Congratulations everton and thank-you eddie.
I find our two girls challenging at times; when one takes a toy from the other; wheb they get into a squabble; I'm tired sometimes taking dd1 to after-school clubs, imagine when dd2 is into all of that.
I am managing life at the moment and feel largely in control.
Essentially, why I waiver at the thought of another baby/child is (forgive me because some of these are selfish reasons):
- a 3rd pregnancy and the effect that might have upon my body (I'm in good shape after 2 full term pregnancies and one CS)
- a second ELCS and the effect that might have upon my body (thinking overhang. I don't have one and don't really want one!)
In fairness, I think a past eating disorder might be controlling my mind here somewhat.

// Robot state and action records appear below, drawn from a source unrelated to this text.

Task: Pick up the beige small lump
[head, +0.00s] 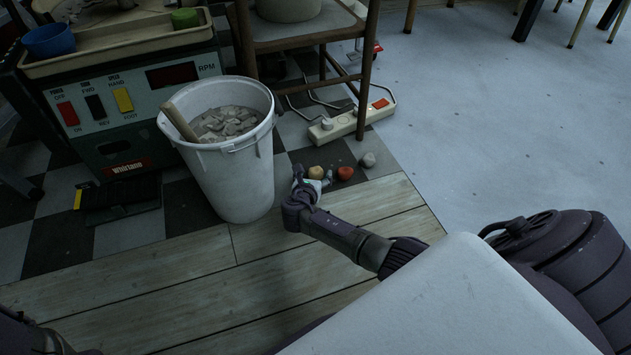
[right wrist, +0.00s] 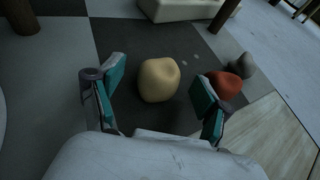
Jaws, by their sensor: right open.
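The beige small lump (head: 316,172) lies on the dark checkered floor tile, right of the white bucket. In the right wrist view the beige lump (right wrist: 159,80) sits ahead of the gap between the fingers, apart from both. My right gripper (head: 313,184) is open and empty, low over the floor just in front of the lump. Its teal finger pads also show in the right wrist view (right wrist: 160,90), one on each side of the lump. My left gripper is not in view.
A red lump (head: 345,173) lies close right of the beige one, near my right finger; a grey lump (head: 368,160) lies beyond it. The white bucket (head: 238,178) of grey pieces stands left. A power strip (head: 350,122) and a chair (head: 305,40) are behind.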

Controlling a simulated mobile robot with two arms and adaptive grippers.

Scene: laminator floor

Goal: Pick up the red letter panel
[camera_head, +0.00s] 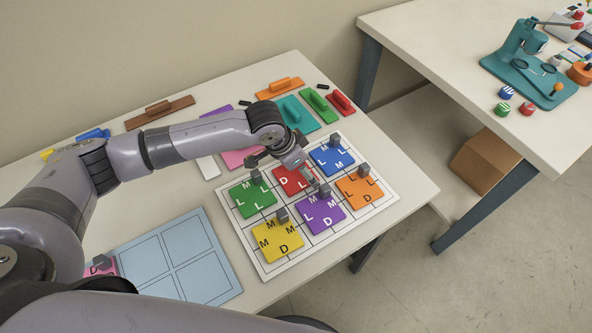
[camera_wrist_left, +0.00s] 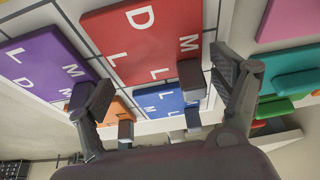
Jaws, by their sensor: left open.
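The red letter panel (camera_head: 287,182) lies flat in a cell of the white gridded board (camera_head: 258,264), between the green and blue panels. It fills the upper middle of the left wrist view (camera_wrist_left: 150,45), with white letters and a dark grey block handle (camera_wrist_left: 190,78). My left gripper (camera_head: 296,175) is over this panel and hides part of it in the head view. In the left wrist view its fingers (camera_wrist_left: 158,85) are spread and empty. The handle appears between them, closer to the right finger; I cannot tell the height gap. My right gripper is not in view.
Green (camera_head: 248,201), blue (camera_head: 330,163), orange (camera_head: 358,196), purple (camera_head: 318,219) and yellow (camera_head: 277,246) panels with grey handles surround it. A light-blue board (camera_head: 205,252) with a pink panel (camera_head: 103,267) is at left. Coloured handled pieces lie behind. Another table (camera_head: 440,50) stands right.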

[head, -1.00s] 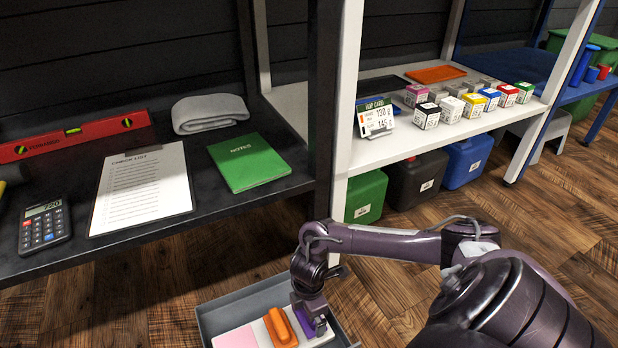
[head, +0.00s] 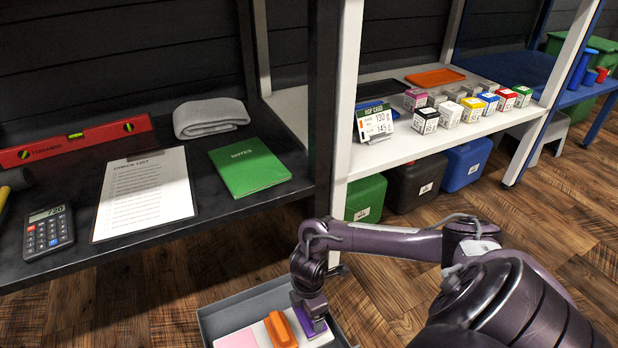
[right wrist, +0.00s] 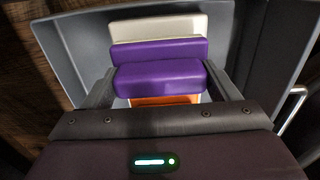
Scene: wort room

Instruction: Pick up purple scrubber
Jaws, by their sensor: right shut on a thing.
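The purple scrubber (head: 314,328) is in a grey tray (head: 213,322) on the floor side of the dark bench. In the right wrist view the purple scrubber (right wrist: 158,76) sits between the two fingers of my right gripper (right wrist: 160,88), which is shut on it from both sides. In the head view my right gripper (head: 312,306) points down into the tray; its fingertips are hard to make out. I cannot tell whether the scrubber is clear of the tray floor. My left gripper is not in view.
An orange scrubber (head: 281,329) lies close to the left of the purple one, with a pink pad (head: 238,339) further left. The dark bench (head: 250,215) and white shelf post (head: 343,150) stand close behind.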

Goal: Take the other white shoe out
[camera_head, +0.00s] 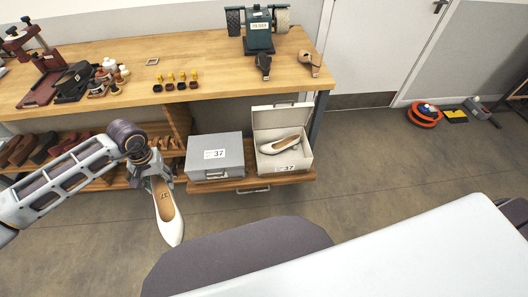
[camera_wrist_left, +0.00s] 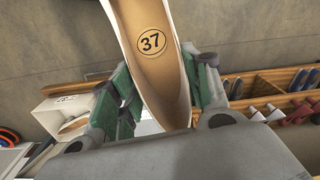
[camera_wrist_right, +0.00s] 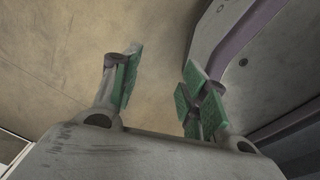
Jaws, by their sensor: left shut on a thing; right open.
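A white shoe (camera_head: 169,222) with a tan insole marked 37 hangs from my left gripper (camera_head: 151,178), toe pointing down, clear of the shelf. In the left wrist view the same shoe (camera_wrist_left: 150,45) sits between the green finger pads of my left gripper (camera_wrist_left: 160,95). Another white shoe (camera_head: 281,144) lies in the open white box (camera_head: 268,168) labelled 37. That shoe also shows in the left wrist view (camera_wrist_left: 73,126). My right gripper (camera_wrist_right: 155,90) is open and empty over the floor in the right wrist view; it is not visible in the head view.
A closed grey box (camera_head: 230,147) labelled 37 stands left of the open box, on the low wooden shelf. The workbench (camera_head: 200,85) above bears a green grinding machine (camera_head: 258,35) and small bottles. A dark rounded seat (camera_head: 240,255) and a white surface (camera_head: 420,255) are in the foreground.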

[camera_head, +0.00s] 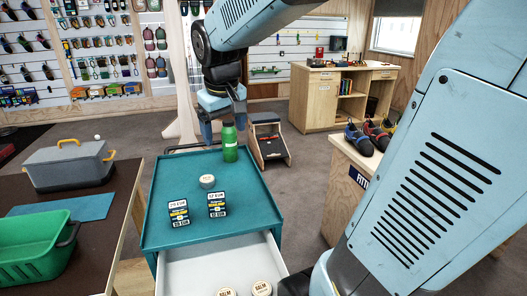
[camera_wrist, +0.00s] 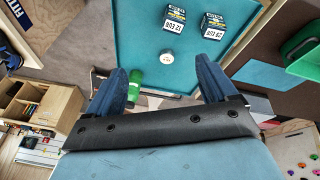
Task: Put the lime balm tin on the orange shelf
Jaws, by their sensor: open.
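Three round balm tins with pale lids show. Two more tins, a left one (camera_head: 227,292) and a right one (camera_head: 261,289), lie in the open white drawer, partly cut off by the picture edge. I cannot tell which tin is lime. I cannot make out an orange shelf. My gripper (camera_head: 223,122) is open and empty, above the cabinet's far end near the green bottle; its fingers also show in the wrist view (camera_wrist: 165,72).
A green bottle (camera_head: 229,142) stands at the cabinet's (camera_head: 255,205) far edge. A green basket (camera_head: 35,248) and grey toolbox (camera_head: 68,165) are on the left table. Shoes (camera_head: 360,140) sit right.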

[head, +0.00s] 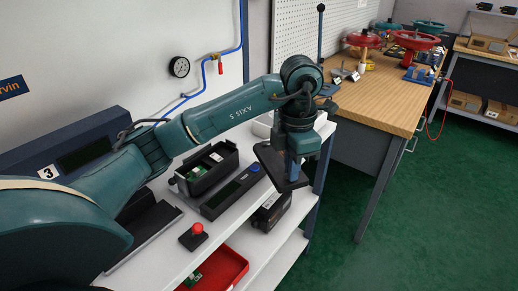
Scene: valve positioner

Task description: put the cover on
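My left arm reaches in from the left, and its left gripper (292,172) points down over the right end of the white shelf top. It appears shut on a dark flat plate, which looks like the cover (268,160); the plate is tilted and partly hidden behind the gripper. The open black positioner housing (188,187) stands on the shelf top to the left of the gripper. A green circuit board (196,173) and a pale part show inside it. The cover is apart from the housing. My right gripper is not in view.
A dark long device (226,196) with a blue knob lies between housing and gripper. A red button (193,232) stands at the front edge. Below are a red tray (220,272) and a black box (272,210). A wooden workbench (385,100) with red-wheeled valves stands right.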

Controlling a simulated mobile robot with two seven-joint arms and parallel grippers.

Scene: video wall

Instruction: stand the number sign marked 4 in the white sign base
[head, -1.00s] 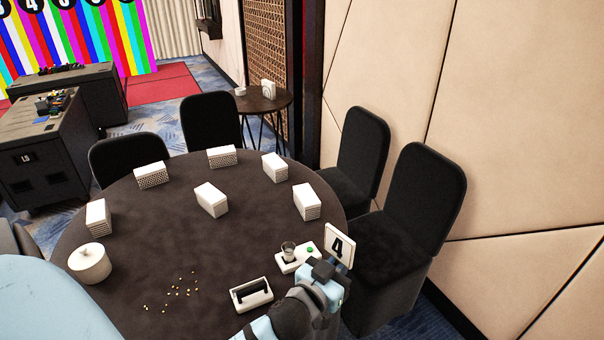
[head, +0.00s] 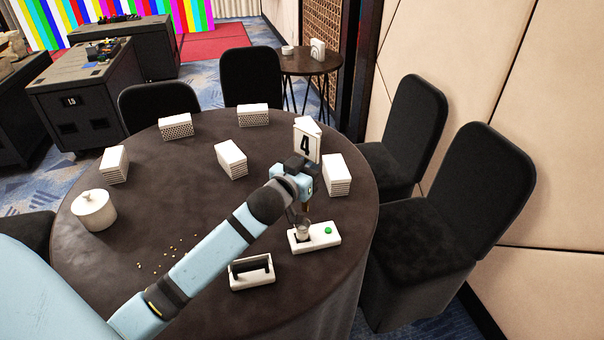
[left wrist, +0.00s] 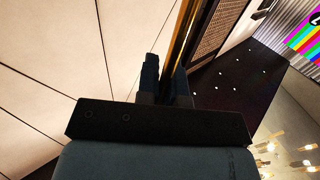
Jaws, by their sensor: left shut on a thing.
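The number sign (head: 306,145) is a white card with a black 4, facing me and roughly upright in the head view. My left gripper (head: 303,166) is shut on its lower part and holds it over the right side of the round table. In the left wrist view the fingers (left wrist: 165,82) show, but I cannot make out the sign between them. A white block with a long dark slot, which looks like the sign base (head: 252,284), lies near the table's front edge, below and left of the gripper. Its slot looks empty. My right gripper is not in view.
A white tray with a small glass and green button (head: 327,240) sits between the gripper and the base. Several white boxes (head: 232,160) stand around the dark table (head: 170,220). A lidded white pot (head: 94,211) and small yellow bits (head: 165,252) are at left. Black chairs (head: 480,180) surround it.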

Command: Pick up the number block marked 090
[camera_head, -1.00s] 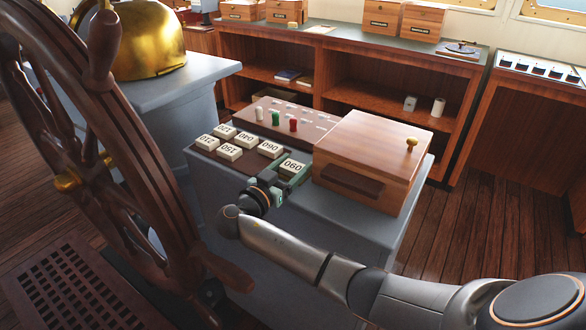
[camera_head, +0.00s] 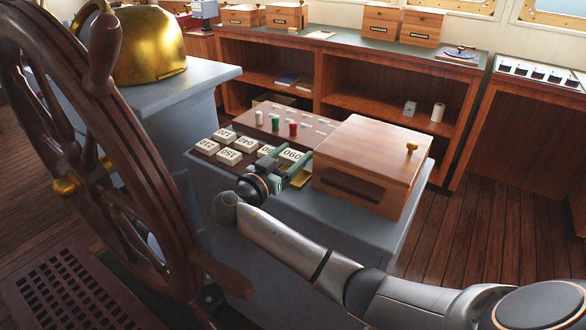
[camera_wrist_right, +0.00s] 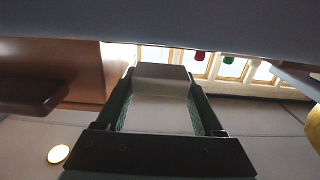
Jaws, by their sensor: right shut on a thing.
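A cream number block (camera_head: 291,155), its digits upside down to me and seeming to read 090, is between the fingers of my right gripper (camera_head: 284,170). It appears raised above the dark wooden rack (camera_head: 246,166). In the right wrist view the block (camera_wrist_right: 160,78) shows as a pale piece between the green finger pads, and the gripper (camera_wrist_right: 160,100) is shut on it. My left gripper is not in view.
Several other number blocks (camera_head: 228,156) stay on the rack to the left. A wooden box (camera_head: 370,160) stands close right of the gripper. A panel with coloured pegs (camera_head: 276,124) lies behind. The ship's wheel (camera_head: 110,150) fills the left.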

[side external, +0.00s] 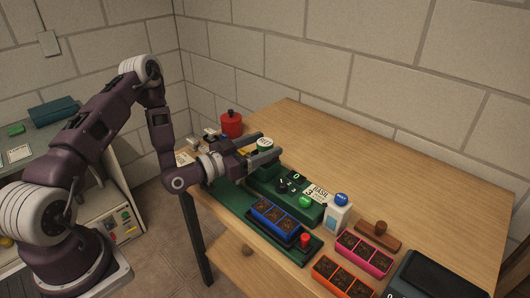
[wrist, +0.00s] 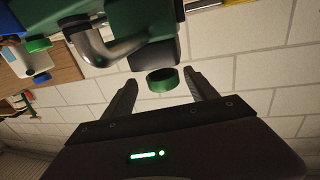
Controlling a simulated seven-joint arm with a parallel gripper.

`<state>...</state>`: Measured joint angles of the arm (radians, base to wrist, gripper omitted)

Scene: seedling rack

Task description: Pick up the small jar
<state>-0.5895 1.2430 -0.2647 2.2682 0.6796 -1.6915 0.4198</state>
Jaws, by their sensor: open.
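A small jar (side external: 265,145), pale with some green, stands on the green machine (side external: 262,181) in the side view. In the wrist view a short round green thing (wrist: 162,84), which looks like this jar, shows between the two fingers. My gripper (side external: 271,144) is open, with one finger on each side of the jar. In the wrist view my gripper (wrist: 160,78) shows a gap on both sides of the green thing. I cannot tell whether either finger touches it.
A red pot (side external: 231,124) stands behind my gripper. A blue seedling tray (side external: 274,215) sits on the machine's front. A white bottle with a blue cap (side external: 338,214), a pink tray (side external: 363,254) and an orange tray (side external: 342,277) stand nearby. The back right tabletop is clear.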

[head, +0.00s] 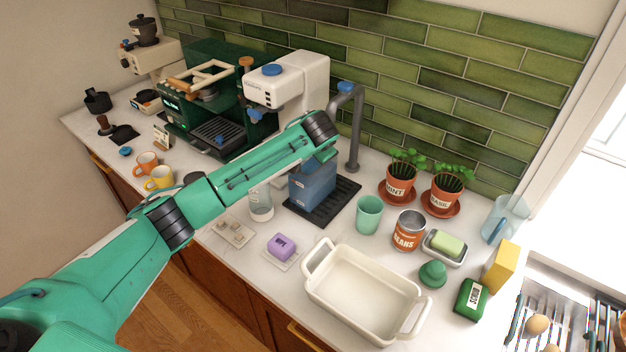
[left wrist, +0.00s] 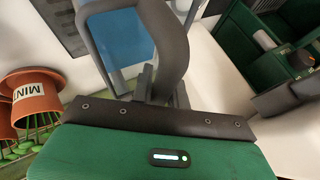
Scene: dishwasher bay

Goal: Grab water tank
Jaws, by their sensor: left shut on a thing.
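A translucent blue water tank (head: 312,187) stands upright on the black ribbed mat (head: 338,203) below the white machine. My left arm reaches over the counter from the left, and my left gripper (head: 325,152) is at the tank's top. In the left wrist view the gripper's dark fingers (left wrist: 160,62) are shut on the tank (left wrist: 121,38). The arm and gripper hide part of the tank's upper edge. My right gripper is in neither view.
A white machine (head: 290,80) and a grey tap (head: 355,125) stand close behind the tank. To the right are a green cup (head: 368,214), a beans can (head: 409,230) and potted herbs (head: 401,178). A white baking dish (head: 365,292) is in front.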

- how I'd manage whilst recovering from a CS looking after a school-age child, a pre-schooler and newborn
- managing them when they get stroppy
- we would probably need to move house as we currently have 2 bedrooms.
But then I think about our 2 awesome girls and how lovely it would be to have another. A little gang ... circles, I tell you!
Oh, and add to my list getting pg in the first place. Dd1 took 9m to conceive naturally (not too bad). Dd2 took 2 years and six cycles of clomid to conceive. Couldn't/wouldn't go through that again. If it was going to happen, it would just be through not using contraception. Not actively ttc, iyswim.
well we live in a 2 bedroom house and the 3 girls sleep in 1 room! it works well although the eldest does need her own space now.
the only other thing i'd say is that you're thinking of the early practicalities which in fairness are the worst. elcs and coping with 3 is tough. but this will be for the next 20 years. yes, stating the obvious but if you're like me i thought about the first year or so and now i'm realising that it's also the next 20 years that will be also full of juggling and not having enough time to do anything properly.
of course there are big rewards to having another child.
it is swings and roundabouts. hard work but another child to enjoy.